I want to write a library that to use, you only need to include one header file. However, if you have multiple source files and include the header in both, you'll get multiple definition errors, because the library is both declared and defined in the header. I have seen header-only libraries, in Boost I think. How did they do that?
Declare your functions inline, and put them in a namespace so you don't collide:
namespace fancy_schmancy
{
inline void my_fn()
{
// magic happens
}
};
The main reason why Boost is largely header-only is because it's heavily template oriented. Templates generally get a pass from the one definition rule. In fact to effectively use templates, you must have the definition visible in any translation unit that uses the template.
Another way around the one definition rule (ODR) is to use inline functions. Actually, getting a free-pass from the ODR is what inline really does - the fact that it might inline the function is really more of an optional side-effect.
A final option (but probably not as good) is to make your functions static. This may lead to code bloat if the linker isn't able to figure out that all those function instances are really the same. But I mention it for completeness.

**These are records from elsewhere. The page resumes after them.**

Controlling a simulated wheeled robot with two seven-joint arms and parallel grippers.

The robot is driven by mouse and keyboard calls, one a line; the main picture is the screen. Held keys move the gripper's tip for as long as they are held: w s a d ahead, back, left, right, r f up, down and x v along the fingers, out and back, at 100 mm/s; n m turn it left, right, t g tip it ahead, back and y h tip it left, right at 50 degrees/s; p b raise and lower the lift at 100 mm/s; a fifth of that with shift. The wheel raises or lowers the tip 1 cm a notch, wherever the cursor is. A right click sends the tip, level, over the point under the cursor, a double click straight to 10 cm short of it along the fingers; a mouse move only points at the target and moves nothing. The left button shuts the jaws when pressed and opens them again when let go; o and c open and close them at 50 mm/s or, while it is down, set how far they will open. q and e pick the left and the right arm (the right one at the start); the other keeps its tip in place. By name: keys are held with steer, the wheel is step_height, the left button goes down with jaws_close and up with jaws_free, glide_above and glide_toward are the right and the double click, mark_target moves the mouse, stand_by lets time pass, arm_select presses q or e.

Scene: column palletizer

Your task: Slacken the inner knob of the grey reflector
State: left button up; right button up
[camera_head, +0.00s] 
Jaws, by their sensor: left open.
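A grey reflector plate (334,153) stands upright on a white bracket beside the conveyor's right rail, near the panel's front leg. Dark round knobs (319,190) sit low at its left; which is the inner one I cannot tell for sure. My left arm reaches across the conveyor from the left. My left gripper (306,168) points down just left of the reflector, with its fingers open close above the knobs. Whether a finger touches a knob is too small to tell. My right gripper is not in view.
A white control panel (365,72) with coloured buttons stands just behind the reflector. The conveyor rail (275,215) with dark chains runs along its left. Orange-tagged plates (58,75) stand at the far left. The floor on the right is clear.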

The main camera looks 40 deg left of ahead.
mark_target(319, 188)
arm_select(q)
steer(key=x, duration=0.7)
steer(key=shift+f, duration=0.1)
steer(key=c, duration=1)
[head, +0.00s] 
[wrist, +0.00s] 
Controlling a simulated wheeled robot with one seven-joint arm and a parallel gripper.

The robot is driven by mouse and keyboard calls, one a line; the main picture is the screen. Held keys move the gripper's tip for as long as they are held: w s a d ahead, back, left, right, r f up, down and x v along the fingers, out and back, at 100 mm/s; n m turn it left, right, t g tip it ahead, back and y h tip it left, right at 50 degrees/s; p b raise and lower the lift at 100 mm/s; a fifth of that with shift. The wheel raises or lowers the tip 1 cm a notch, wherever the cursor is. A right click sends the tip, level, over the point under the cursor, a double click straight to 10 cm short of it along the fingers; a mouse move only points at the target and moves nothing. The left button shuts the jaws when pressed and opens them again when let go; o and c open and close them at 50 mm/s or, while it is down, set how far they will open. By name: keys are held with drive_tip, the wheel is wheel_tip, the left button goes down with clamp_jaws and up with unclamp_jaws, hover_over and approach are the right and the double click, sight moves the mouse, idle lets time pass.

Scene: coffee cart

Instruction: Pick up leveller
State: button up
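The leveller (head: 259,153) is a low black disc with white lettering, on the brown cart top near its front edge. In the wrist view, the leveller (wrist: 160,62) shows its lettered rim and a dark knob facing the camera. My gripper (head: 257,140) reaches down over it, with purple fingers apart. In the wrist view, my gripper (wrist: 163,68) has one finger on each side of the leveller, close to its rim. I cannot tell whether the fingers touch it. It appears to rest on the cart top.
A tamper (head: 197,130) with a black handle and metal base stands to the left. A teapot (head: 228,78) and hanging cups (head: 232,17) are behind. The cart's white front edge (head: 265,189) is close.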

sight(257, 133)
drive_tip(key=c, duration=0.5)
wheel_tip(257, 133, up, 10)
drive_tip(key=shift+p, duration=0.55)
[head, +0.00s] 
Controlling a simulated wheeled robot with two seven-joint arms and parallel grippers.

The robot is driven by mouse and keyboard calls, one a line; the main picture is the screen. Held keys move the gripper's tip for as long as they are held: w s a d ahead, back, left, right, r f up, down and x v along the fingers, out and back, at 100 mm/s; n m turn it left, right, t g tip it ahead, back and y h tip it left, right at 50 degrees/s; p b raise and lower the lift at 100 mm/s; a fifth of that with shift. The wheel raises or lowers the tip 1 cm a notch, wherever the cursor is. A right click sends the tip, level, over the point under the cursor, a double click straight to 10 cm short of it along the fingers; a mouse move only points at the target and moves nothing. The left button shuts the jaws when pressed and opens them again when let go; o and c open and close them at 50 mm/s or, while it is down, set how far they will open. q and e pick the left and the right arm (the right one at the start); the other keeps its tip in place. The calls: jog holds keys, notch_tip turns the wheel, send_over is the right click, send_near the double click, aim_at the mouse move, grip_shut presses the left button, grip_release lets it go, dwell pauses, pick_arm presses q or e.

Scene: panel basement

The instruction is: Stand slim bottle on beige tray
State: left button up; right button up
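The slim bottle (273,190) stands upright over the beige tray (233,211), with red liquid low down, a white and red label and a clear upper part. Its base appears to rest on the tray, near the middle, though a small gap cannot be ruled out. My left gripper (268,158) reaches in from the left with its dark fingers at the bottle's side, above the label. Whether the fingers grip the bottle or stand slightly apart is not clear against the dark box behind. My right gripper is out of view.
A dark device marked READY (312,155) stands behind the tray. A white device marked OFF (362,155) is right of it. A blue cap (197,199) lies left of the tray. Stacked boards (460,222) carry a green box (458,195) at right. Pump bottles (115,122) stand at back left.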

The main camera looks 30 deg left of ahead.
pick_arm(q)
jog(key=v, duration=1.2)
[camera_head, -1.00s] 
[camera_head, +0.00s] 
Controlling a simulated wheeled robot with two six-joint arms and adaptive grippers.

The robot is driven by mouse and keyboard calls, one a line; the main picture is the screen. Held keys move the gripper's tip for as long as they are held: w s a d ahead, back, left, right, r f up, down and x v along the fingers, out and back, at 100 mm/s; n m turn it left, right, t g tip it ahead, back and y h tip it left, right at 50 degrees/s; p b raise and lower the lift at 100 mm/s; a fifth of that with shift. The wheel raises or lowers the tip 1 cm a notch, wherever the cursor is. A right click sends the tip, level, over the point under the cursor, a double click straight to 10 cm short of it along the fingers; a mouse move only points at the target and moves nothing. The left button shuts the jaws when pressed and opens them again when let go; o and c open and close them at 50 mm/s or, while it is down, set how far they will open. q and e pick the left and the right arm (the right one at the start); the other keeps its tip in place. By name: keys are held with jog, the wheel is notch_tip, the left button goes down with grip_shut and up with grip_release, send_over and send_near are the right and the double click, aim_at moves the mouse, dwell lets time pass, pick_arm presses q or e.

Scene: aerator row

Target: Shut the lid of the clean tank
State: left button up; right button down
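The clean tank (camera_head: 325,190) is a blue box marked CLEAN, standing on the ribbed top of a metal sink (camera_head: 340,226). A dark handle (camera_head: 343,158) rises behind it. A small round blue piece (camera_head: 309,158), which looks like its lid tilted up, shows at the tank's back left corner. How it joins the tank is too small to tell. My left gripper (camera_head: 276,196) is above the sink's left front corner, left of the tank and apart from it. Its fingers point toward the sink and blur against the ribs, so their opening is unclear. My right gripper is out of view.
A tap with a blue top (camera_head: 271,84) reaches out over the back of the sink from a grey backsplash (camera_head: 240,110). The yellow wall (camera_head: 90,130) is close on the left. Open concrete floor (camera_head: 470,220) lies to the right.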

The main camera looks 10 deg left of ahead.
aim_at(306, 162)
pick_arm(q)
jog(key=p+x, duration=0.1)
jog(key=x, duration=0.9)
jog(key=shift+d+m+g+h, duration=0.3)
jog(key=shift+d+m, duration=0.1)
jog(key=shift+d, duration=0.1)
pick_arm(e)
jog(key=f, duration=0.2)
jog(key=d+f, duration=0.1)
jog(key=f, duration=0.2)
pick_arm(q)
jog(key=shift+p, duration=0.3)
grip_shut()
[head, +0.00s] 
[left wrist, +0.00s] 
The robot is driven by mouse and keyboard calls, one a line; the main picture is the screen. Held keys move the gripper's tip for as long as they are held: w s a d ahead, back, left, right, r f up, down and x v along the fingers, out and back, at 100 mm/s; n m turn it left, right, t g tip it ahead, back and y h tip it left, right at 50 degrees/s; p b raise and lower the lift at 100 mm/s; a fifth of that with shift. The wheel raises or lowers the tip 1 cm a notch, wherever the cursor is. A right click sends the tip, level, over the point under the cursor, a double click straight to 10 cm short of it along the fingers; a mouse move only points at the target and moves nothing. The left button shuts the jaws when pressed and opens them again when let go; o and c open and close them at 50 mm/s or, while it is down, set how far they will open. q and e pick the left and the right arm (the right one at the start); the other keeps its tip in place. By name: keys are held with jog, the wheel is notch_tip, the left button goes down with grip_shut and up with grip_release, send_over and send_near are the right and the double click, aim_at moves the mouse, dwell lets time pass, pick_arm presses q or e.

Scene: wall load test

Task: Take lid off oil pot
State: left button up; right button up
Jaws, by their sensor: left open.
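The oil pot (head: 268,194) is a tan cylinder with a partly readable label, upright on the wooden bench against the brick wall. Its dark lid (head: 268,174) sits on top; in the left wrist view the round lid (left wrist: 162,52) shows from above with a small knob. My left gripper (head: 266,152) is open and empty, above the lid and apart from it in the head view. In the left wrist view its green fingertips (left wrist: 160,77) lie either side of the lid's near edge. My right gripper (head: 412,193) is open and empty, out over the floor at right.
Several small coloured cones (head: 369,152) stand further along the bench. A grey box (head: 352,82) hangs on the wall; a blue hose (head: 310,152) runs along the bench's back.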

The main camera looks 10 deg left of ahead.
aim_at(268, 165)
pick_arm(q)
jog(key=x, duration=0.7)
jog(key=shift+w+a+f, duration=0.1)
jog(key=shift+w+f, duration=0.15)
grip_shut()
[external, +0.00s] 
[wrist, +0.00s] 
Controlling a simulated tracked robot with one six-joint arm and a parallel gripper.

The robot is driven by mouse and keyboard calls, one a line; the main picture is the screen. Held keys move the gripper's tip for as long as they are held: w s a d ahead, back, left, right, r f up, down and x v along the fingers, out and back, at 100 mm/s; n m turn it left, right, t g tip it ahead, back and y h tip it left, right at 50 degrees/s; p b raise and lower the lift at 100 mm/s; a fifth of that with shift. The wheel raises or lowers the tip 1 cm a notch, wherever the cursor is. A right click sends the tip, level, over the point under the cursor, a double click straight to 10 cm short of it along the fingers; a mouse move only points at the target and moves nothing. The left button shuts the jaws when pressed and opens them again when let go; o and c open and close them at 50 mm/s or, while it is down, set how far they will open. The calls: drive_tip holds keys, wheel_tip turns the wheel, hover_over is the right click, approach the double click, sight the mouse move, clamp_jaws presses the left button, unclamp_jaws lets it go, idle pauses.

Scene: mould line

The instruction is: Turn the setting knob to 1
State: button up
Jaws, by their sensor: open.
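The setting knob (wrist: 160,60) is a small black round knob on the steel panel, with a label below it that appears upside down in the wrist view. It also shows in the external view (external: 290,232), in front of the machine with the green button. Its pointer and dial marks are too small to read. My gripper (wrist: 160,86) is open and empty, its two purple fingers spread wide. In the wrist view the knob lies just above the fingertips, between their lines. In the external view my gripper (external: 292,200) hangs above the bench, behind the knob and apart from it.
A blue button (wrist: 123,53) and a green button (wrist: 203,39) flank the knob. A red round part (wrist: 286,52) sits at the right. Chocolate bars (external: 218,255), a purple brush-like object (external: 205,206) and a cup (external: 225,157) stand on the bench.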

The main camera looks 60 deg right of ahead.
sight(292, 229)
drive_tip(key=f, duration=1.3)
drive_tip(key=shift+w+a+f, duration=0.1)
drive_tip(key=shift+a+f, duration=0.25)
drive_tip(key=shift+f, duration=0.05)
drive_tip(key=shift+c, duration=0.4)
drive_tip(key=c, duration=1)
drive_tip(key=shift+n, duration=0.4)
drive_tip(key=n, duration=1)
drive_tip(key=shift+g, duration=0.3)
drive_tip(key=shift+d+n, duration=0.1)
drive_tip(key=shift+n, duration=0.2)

Note that compilers will often inline static functions even if they aren't marked as inline.
Boost uses header-only libraries a lot because like the STL, it's mostly built using class and function templates, which are almost always header-only.
If you are not writing templates I would avoid including code in your header files - it's more trouble than it's worth. Make this a plain old static library.
There are many truly header-only Boost libraries, but they tend to be very simple (and/or only templates). The bigger libraries accomplish the same effect through some trickery: they have "automatic linking" (you'll see this term used here). They essentially have a bunch of preprocessor directives in the headers that figure out the appropriate lib file for your platform and use a #pragma to instruct the linker to link it in. So you don't have to explicitly link it, but it is still being linked.